Task directions: Will you repeat only the lines from the one with "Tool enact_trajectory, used" through the one with "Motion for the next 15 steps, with", both included, leaving every picture out?

Provided material:

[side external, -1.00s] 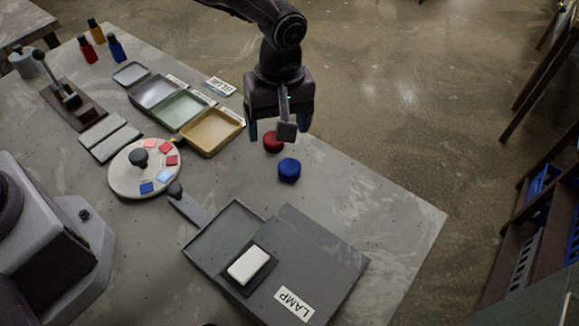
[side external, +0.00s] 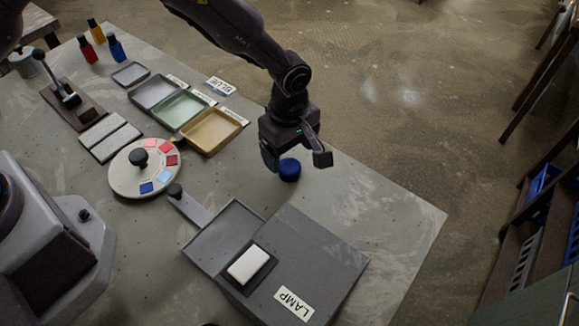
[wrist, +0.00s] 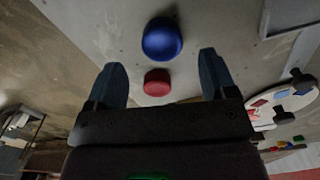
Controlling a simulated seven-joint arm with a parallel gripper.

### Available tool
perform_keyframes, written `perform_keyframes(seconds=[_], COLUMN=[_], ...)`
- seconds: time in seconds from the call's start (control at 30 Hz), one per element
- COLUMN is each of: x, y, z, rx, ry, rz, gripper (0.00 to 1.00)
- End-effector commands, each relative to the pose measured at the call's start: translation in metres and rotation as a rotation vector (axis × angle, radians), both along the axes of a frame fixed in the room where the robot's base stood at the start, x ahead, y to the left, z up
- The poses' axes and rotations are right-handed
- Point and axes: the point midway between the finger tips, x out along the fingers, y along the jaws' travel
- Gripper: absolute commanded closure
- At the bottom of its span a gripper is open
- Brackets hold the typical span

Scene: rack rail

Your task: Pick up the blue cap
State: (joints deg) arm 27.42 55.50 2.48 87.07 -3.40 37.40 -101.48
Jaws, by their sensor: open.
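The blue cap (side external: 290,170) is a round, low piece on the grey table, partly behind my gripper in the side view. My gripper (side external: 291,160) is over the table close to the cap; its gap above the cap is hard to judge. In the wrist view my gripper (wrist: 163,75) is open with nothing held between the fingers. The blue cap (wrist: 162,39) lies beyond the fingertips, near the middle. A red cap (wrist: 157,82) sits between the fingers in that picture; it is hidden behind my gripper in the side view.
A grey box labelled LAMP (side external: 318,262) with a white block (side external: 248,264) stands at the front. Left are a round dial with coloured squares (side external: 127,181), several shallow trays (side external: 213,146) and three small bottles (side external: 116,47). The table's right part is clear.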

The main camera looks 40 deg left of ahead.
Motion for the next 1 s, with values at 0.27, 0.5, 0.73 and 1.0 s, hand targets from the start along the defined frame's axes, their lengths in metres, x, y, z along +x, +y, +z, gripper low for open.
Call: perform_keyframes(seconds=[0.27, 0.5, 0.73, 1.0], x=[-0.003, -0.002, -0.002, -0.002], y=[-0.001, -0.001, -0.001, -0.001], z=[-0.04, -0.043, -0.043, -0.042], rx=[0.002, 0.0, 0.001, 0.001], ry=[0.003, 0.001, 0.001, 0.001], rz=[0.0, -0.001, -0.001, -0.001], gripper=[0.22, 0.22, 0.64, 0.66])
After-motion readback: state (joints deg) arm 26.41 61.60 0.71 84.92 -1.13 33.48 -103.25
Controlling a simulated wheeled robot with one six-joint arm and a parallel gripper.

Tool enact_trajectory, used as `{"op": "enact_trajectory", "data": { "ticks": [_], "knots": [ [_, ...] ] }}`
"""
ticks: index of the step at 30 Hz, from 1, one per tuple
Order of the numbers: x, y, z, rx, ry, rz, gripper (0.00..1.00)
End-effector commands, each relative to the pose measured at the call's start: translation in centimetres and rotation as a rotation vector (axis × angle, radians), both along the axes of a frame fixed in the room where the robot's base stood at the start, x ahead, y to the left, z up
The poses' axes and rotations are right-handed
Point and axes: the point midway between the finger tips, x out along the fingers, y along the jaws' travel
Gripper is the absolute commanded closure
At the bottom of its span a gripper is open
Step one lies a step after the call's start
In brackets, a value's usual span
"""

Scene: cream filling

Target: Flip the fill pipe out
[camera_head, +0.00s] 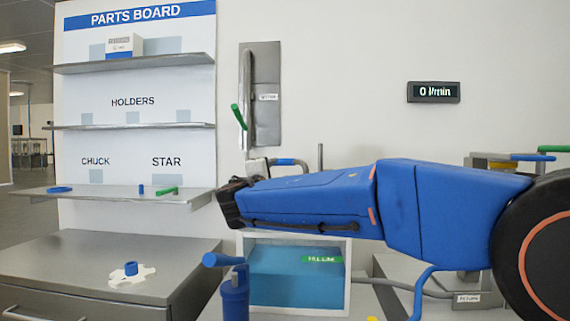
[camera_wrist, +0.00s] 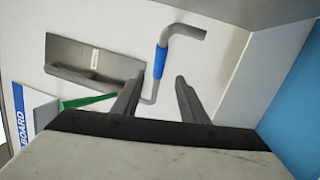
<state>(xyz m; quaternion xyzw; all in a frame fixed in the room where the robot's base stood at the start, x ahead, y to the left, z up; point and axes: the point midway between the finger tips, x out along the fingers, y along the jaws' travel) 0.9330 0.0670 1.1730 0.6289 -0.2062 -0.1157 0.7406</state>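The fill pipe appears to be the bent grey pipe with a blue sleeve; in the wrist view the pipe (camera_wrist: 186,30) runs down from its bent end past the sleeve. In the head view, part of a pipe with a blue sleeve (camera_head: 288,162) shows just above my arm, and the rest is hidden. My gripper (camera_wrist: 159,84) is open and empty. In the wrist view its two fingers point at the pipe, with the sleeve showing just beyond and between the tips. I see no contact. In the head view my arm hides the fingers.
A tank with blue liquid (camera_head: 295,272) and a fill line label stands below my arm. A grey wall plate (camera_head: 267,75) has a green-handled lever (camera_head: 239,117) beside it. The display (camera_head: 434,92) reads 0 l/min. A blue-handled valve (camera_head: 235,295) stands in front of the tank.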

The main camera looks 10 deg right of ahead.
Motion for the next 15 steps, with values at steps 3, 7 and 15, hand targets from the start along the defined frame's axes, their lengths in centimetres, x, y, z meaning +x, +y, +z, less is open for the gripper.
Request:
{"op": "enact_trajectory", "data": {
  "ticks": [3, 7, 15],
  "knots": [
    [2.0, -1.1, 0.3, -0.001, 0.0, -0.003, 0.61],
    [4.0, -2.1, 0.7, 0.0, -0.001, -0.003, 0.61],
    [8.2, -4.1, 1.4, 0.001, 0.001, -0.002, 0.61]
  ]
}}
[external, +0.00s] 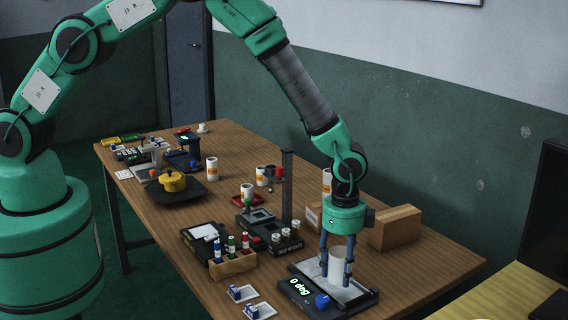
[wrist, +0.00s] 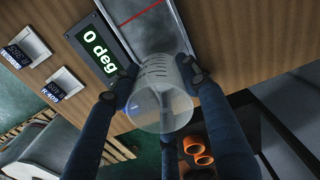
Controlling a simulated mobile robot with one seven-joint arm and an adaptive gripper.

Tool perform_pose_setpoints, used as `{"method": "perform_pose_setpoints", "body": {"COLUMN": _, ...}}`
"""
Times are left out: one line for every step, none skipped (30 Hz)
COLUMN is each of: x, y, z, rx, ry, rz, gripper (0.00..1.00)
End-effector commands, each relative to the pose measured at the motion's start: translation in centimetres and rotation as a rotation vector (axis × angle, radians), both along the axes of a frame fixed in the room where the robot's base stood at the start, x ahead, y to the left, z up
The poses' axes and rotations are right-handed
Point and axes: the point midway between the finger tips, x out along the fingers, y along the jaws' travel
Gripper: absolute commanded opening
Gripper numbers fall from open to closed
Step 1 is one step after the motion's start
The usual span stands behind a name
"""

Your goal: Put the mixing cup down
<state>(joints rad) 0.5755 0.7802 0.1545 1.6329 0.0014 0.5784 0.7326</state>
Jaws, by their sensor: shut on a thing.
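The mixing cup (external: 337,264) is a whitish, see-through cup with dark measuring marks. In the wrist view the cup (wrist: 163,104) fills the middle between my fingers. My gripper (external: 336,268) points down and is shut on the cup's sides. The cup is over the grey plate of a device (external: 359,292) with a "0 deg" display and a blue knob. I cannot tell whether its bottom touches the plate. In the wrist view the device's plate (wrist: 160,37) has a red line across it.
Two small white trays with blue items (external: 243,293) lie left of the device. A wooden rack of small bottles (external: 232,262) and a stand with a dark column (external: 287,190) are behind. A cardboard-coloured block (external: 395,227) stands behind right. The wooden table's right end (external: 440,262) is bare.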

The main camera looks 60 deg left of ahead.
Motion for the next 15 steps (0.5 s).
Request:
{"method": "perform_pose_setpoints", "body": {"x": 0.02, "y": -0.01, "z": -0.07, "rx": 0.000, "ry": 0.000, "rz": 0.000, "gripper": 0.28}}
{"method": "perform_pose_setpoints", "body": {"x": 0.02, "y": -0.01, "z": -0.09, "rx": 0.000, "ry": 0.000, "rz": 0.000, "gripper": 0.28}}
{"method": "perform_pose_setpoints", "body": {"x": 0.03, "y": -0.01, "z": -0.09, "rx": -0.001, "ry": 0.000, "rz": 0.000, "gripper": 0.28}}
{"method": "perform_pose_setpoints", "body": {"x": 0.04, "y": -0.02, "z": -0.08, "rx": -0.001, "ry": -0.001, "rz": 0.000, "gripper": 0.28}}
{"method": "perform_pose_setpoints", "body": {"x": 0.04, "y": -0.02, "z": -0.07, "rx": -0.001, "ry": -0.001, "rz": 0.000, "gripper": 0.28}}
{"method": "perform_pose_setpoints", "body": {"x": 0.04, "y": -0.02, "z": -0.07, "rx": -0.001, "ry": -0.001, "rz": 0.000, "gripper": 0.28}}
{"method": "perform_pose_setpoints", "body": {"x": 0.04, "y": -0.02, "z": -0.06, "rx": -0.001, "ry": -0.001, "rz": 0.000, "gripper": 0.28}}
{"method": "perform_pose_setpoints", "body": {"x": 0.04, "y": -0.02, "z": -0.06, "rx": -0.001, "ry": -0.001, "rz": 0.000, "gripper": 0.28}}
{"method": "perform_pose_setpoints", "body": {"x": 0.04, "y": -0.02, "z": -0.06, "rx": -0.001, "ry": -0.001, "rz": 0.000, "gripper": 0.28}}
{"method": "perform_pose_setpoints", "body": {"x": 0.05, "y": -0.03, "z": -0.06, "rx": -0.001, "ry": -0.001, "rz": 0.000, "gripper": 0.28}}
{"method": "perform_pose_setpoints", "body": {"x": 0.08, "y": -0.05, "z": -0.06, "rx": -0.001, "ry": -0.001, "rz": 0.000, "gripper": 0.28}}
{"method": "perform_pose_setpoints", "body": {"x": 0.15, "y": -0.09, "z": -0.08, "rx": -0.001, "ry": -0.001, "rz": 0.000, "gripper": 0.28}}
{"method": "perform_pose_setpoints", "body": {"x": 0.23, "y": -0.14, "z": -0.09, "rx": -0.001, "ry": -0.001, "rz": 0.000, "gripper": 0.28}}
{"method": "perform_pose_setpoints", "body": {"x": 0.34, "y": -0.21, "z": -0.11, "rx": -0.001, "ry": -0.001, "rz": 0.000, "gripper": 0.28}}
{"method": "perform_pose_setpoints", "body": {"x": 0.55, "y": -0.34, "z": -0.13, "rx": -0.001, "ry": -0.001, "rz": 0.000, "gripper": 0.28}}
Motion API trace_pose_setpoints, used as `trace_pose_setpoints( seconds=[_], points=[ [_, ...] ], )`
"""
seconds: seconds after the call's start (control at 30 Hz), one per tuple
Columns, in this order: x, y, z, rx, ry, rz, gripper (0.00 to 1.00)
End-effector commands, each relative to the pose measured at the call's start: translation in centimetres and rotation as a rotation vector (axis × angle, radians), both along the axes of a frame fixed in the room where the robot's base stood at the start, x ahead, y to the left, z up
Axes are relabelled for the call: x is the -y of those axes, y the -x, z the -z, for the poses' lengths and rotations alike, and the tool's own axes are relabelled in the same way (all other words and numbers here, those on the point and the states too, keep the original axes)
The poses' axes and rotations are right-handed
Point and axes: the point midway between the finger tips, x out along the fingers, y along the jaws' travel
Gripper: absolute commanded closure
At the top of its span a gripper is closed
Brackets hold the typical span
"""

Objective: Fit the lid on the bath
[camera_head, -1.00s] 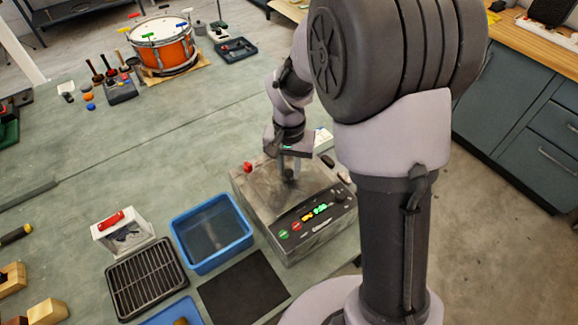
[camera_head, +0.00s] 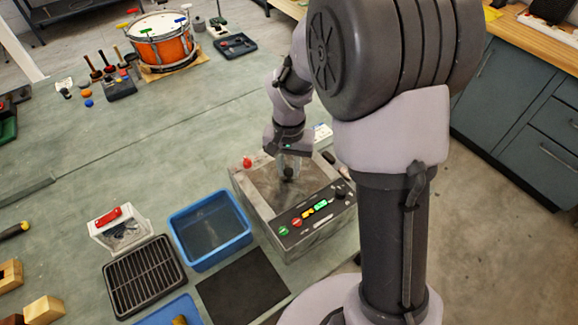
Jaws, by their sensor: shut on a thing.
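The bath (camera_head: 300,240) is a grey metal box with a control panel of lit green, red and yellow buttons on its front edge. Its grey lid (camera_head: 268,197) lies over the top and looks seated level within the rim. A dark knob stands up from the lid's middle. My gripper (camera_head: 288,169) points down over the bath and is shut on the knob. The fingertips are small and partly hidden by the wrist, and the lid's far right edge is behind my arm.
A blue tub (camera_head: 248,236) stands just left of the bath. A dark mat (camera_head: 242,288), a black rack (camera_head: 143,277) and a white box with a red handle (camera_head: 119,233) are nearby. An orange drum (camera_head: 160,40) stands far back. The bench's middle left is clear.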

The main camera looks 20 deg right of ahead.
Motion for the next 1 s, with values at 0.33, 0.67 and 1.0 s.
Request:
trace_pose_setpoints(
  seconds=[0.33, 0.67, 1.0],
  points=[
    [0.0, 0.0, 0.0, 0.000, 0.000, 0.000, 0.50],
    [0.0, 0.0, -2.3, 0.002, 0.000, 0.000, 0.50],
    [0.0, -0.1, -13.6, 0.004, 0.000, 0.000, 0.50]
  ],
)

Answer in full:
Tool enact_trajectory, used as `{"op": "enact_trajectory", "data": { "ticks": [_], "knots": [ [_, ...] ] }}`
"""
ticks: index of the step at 30 Hz, from 1, one per tuple
Order of the numbers: x, y, z, rx, ry, rz, gripper (0.00..1.00)
End-effector commands, each relative to the pose measured at the call's start: translation in centimetres and rotation as a rotation vector (axis × angle, radians), both along the axes of a frame fixed in the room where the robot's base stood at the start, x ahead, y to the left, z up
The poses' axes and rotations are right-handed
Point and axes: the point midway between the finger tips, x out along the fingers, y along the jaws' travel
Gripper is the absolute commanded closure
At the bottom of its span a gripper is open
Step one lies a step after the call's start
In brackets, a value's usual span
"""

Scene: cream filling

Target: Flip the fill pipe out
[camera_head, +0.00s] 
[camera_wrist, +0.00s] 
<state>(xyz m; quaternion xyzw; all in a frame fixed in the room where the robot's base stood at the start, x ahead, y to the left, z up; point and axes: the point midway between the finger tips, x out along the fingers, y along the jaws' travel) 0.9330 0.0670 1.1730 0.6289 -0.2062 -0.1157 0.7406</state>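The fill pipe appears to be the bent grey pipe with a blue sleeve; in the wrist view the pipe (camera_wrist: 186,30) runs down from its bent end past the sleeve. In the head view, part of a pipe with a blue sleeve (camera_head: 288,162) shows just above my arm, and the rest is hidden. My gripper (camera_wrist: 159,84) is open and empty. In the wrist view its two fingers point at the pipe, with the sleeve showing just beyond and between the tips. I see no contact. In the head view my arm hides the fingers.
A tank with blue liquid (camera_head: 295,272) and a fill line label stands below my arm. A grey wall plate (camera_head: 267,75) has a green-handled lever (camera_head: 239,117) beside it. The display (camera_head: 434,92) reads 0 l/min. A blue-handled valve (camera_head: 235,295) stands in front of the tank.

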The main camera looks 10 deg right of ahead.
Motion for the next 15 steps, with values at steps 3, 7 and 15, hand targets from the start along the defined frame's axes, their lengths in centimetres, x, y, z meaning +x, +y, +z, less is open for the gripper.

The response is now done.